Improving the RUI – the Road User Interface

The great thing about travelling, I’ve always thought, is that it makes you realise what you’ve always taken for granted at home. Do light switches go up or down to turn them on? Or do you press them in so that a timer can pop them out again when you’re halfway up the stairs?

One thing I noticed when first visiting the States was how much text is used on road signs compared to here at home. We tend to assume that symbols are better and so will create some complicated series of hieroglyphics to indicate that the road narrows and then turns left, while an American sign would probably say “Road narrows then turns left”.

Symbols do have an advantage if drivers are illiterate, dyslexic, or foreign. And they usually take less space. But they need to be used well. Here’s a sign I pass regularly which, I find, takes some thought:

Cambridge road sign

It faces you as you come to a T-junction, so you at least have time to contemplate it, which is fortunate – it would be more challenging at speed!
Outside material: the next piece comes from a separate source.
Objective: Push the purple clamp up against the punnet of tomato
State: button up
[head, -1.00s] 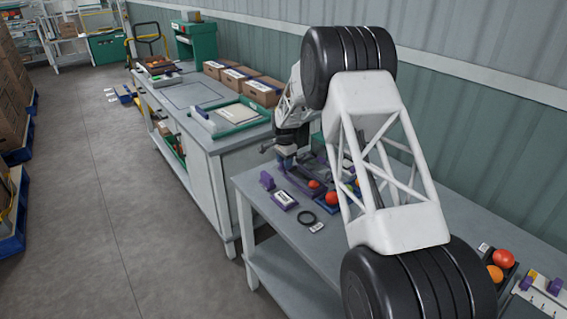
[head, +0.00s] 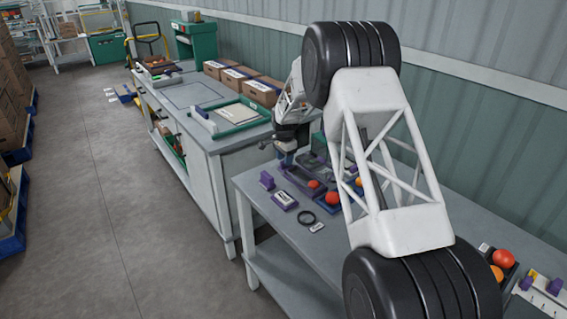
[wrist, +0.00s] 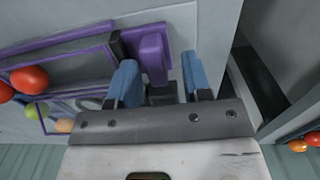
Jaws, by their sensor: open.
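A purple clamp (wrist: 153,52) stands just ahead of my gripper in the wrist view, in line with the gap between the fingers. My gripper (wrist: 161,78) is open, its two blue fingertips apart; I cannot tell if it touches the clamp. In the head view my gripper (head: 287,158) is low over the far left end of the table. Red tomatoes (wrist: 28,80) show at the left in the wrist view. A purple clamp-like piece (head: 267,180) stands by the table's front left corner; I cannot tell if it is the same one.
A purple-edged labelled block (head: 284,200) and a black ring (head: 306,218) lie along the front of the table. Purple-edged trays (wrist: 60,48) lie left of the clamp in the wrist view. The table's end is close at the right there.

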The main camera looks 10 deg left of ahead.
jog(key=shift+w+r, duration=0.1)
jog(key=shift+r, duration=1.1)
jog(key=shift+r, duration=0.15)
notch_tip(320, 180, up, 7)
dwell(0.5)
For me, as I suspect for many people in this situation, the question I am asking is ‘Can I turn right?’. To the right is a useful route that takes you away from the crowded centre of Cambridge where you’ve just been parked. But it is blocked, a little way down, by bollards which let traffic either in or out of town at different times of day. So what this sign says is that you can always turn right or left, but turning right will lead you to a dead end at certain times. Fine.

However, if you arrive just after lunch thinking, “Can I turn right?”, you see the arrow pointing that way, you see the times, you work out whether you are in that midnight-to-4pm slot and then you think “Hurrah!”, before realising that you’ve worked out the times when you’re not allowed to do that.

I don’t know, maybe it’s just the way my brain works that’s strange. Or maybe it was designed by some local logicians to keep people like me on their toes. I think it’s a Microsoft road sign. Lots of different ways to do things and some of them unnecessarily complex.

How would Apple design this? I think the sign would just have a single elegant left arrow. They’d say, “Sorry, that’s the only way you can go. No right-button clicks here. I know that seems restricting, but trust us, it’s for your own good. And doesn’t this sign look beautiful?”